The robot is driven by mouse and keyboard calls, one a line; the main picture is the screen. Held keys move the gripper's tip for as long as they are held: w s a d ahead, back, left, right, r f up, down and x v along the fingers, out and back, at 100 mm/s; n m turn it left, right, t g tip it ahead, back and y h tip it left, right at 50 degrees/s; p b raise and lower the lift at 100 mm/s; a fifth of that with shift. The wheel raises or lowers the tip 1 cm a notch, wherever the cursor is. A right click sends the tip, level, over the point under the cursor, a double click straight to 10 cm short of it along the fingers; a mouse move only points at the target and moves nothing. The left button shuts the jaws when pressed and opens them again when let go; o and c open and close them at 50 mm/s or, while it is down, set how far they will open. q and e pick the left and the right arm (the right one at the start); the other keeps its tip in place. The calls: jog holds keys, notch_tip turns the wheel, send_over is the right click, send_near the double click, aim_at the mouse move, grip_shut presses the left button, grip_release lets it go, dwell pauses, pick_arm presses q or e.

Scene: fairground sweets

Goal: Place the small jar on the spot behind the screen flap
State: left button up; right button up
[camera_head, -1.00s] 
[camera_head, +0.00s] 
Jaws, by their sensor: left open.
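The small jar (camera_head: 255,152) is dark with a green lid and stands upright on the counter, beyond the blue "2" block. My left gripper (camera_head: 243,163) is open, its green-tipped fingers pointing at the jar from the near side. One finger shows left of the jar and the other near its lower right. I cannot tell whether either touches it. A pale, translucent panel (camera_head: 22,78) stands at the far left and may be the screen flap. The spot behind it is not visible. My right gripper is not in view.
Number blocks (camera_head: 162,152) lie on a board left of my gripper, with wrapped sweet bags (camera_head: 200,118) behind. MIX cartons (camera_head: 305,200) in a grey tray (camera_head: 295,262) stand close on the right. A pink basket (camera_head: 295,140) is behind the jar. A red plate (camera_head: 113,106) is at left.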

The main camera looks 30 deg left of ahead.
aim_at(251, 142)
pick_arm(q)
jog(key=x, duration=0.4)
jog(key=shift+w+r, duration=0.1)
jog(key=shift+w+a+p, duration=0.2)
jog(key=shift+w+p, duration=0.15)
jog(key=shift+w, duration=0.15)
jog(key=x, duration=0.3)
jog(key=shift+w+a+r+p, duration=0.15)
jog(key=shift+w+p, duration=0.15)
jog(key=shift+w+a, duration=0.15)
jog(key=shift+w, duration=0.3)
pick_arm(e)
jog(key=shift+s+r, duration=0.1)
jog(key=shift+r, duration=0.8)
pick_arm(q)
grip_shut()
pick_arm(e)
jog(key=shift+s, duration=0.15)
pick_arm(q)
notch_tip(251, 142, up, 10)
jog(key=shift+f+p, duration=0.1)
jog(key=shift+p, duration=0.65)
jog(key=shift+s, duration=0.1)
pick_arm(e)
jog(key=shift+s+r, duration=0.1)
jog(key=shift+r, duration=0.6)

──────────────────────────────

■ Exercise prompt:
Reproduce the lines exactly, from the line that contains "Goal: Place the" through the line that contains "[camera_head, +0.00s]", and nothing more.

■ Complete output:
Goal: Place the small jar on the spot behind the screen flap
State: left button up; right button up
[camera_head, -1.00s] 
[camera_head, +0.00s] 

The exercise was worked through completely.